Recorded robot episodes:

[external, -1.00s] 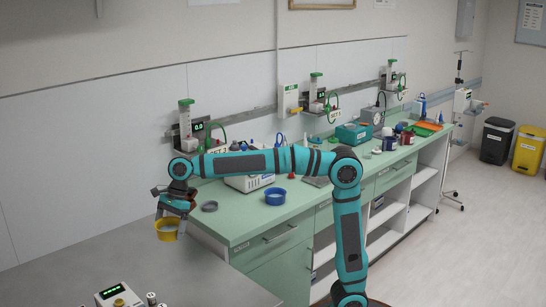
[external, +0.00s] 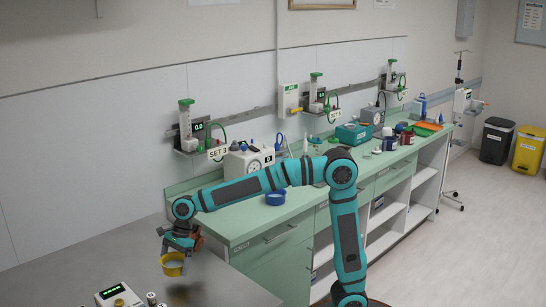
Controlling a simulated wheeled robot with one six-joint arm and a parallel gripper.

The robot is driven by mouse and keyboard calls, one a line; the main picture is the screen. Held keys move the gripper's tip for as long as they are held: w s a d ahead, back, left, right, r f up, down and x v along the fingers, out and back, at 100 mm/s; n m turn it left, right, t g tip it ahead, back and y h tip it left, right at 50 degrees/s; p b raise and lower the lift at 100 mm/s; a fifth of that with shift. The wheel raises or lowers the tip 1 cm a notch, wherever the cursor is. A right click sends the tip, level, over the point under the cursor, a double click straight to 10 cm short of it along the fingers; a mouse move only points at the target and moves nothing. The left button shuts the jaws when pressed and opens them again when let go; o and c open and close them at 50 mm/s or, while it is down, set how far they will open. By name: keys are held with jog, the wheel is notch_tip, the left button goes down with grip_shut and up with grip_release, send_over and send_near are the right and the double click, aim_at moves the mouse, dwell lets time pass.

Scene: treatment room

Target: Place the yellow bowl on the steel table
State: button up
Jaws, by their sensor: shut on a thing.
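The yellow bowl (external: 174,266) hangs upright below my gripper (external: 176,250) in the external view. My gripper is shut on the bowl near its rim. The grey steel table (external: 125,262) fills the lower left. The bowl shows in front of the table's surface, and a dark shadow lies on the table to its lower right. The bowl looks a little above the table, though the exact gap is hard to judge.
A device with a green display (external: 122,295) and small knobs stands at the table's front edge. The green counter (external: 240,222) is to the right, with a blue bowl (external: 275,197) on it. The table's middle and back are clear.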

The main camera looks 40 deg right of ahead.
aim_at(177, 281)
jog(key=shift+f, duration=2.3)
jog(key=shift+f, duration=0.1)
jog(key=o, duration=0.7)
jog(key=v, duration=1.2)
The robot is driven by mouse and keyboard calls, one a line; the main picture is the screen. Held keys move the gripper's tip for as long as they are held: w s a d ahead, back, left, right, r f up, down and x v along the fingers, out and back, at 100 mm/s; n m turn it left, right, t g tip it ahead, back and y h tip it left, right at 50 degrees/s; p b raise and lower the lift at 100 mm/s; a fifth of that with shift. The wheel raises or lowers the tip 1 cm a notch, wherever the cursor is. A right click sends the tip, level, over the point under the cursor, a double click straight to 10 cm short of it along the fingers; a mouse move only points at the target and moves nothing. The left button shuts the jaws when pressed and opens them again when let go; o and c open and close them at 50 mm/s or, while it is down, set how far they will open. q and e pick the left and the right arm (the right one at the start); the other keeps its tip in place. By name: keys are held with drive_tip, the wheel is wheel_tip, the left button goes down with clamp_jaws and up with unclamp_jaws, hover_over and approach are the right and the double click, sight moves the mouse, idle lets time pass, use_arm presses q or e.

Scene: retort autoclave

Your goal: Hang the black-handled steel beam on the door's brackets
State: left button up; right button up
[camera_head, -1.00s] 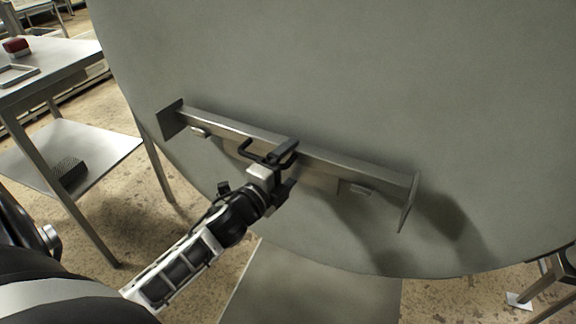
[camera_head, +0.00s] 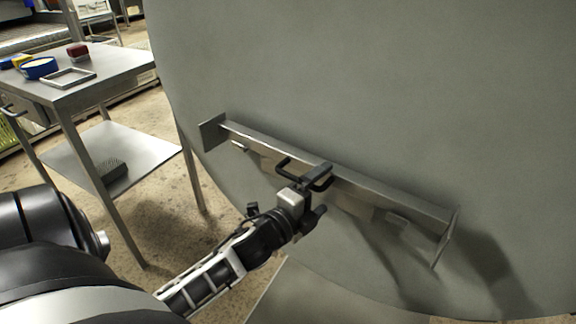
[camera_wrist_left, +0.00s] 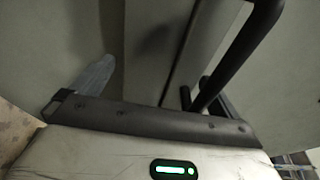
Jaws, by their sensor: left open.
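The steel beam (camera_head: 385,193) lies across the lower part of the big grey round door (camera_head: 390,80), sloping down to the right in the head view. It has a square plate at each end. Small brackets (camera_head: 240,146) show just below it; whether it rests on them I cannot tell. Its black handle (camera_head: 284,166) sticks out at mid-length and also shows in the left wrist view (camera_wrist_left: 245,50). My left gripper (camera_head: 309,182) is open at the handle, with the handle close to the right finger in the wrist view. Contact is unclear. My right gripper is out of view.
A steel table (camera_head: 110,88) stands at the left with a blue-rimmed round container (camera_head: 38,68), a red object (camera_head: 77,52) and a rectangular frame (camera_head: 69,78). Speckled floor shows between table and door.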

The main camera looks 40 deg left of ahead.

=== Aim ===
Repeat the lines between those holding "State: left button up; right button up" and "[camera_wrist_left, +0.00s]", inclusive. Pictures stay out.

=== Problem solution ===
State: left button up; right button up
[camera_head, -1.00s] 
[camera_head, +0.00s] 
[camera_wrist_left, +0.00s] 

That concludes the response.